One day as I was seated beside Étien as he toiled, an old man leaned over and began to proposition me in front of the crowd. “On bèl fanm kon-ou dwèt mété kòr-aw adan couch an-mwen! A beautiful woman like you must spend the night in my bed!” he remarked. I didn’t know how to handle his advances. I didn’t want to hurt his feelings and say no. After all I was to live in this community for the rest of the summer. How would he handle rejection? What would the others think of me, a female not succumbing to a man’s sexual charms, albeit from someone a bit tattered in appearance and ravaged by time and the local rhum agricole?
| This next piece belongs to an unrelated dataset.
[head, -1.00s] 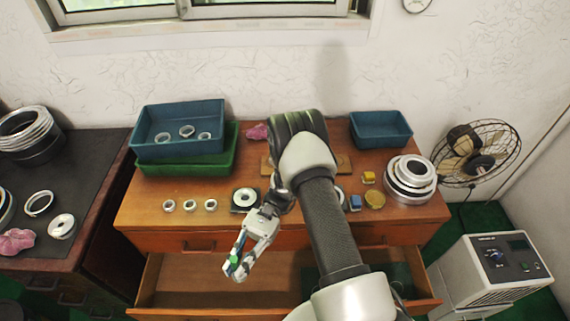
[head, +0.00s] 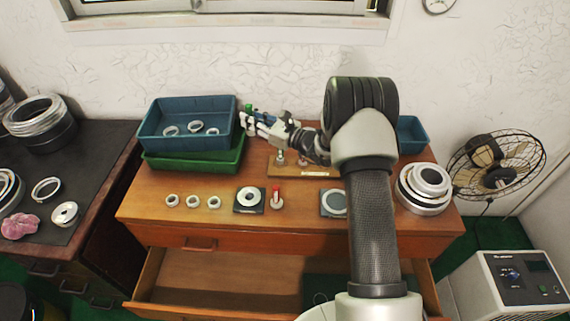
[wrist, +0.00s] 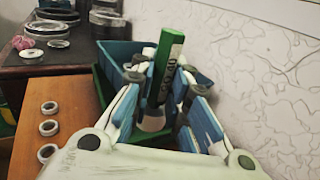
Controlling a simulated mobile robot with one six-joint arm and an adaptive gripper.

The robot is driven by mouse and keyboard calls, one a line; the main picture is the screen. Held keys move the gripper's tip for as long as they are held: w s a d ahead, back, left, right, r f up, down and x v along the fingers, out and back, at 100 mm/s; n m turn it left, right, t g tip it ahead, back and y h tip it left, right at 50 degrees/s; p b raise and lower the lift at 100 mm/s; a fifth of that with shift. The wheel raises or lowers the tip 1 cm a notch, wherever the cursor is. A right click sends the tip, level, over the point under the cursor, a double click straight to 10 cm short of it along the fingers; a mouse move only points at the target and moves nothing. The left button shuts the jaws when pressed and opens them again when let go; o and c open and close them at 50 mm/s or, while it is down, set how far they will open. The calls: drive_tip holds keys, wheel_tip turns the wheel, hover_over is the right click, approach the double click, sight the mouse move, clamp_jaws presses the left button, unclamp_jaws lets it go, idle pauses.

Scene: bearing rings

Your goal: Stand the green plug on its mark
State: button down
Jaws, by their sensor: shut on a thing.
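The green plug (wrist: 166,62) is a green bar with lettering and a pale lower end. In the wrist view it stands between the fingers of my gripper (wrist: 160,105), which is shut on it. In the head view the green plug (head: 248,107) shows at the fingertips of my gripper (head: 250,119), just right of the upper blue bin and above the table's back part. The plug looks roughly upright. I cannot pick out its mark; my arm covers part of the table.
A blue bin (head: 154,146) holding rings sits on a green tray (head: 185,163). A wooden board (head: 283,172) with pegs lies behind a dark ring plate (head: 237,208) and a red-topped piece (head: 276,198). Stacked rings (head: 424,188) stand at right. The drawer (head: 220,275) is open in front.

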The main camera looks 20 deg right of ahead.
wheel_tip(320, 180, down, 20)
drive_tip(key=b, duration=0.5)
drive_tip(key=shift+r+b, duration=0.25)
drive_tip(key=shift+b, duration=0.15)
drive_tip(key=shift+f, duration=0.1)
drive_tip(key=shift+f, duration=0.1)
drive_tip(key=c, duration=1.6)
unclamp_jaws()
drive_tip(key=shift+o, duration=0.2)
Then all of a sudden I blurted out in Creole, “Mèsyé, dapwé mwen, a laj-aw, kòk-aw pa ka maché ankòr,” or quite literally that at his advanced age, perhaps he couldn’t get it up anymore! I was amazed by my bravado as well as the perfect turn of my Creole phrases. A spirit must have entered my body and taken over my voice for never would I ever have the nerve to say such a thing, especially being a foreign visitor and trying to learn the local cultural norms.

The men on the beach burst out laughing. Bellies jiggled. They sucked their teeth in approval. Perhaps the poor old man was indeed impotent, for in these small villages sexual reputations traveled widely. But if not, he surely didn’t call my bluff. I soon learned that joking relationships based on sexual innuendo and banter were appreciated by the town folk. It was all part of daily language play in a culture where life was hard and oral dexterity valued highly.

Word traveled fast by bwa patat, the local “sweet potato” vine. By nightfall the episode had been discussed from one end of town to the other, from le haut du bourg to the presbytery where Père St.-Félix was nursing his final shot of rum before retiring.

The next day the men on the beach left me at peace to carry on my conversations with Étien. Although my Creole was still rudimentary, the Saint-Franciscans didn’t mind. As a stranger I had arrived in the Antilles on their terms, to respect their culture and habits, not to impose mine. At first a curiosity, I was now la reine de la plage, queen of the beach.

And I was beginning to like Guadeloupe.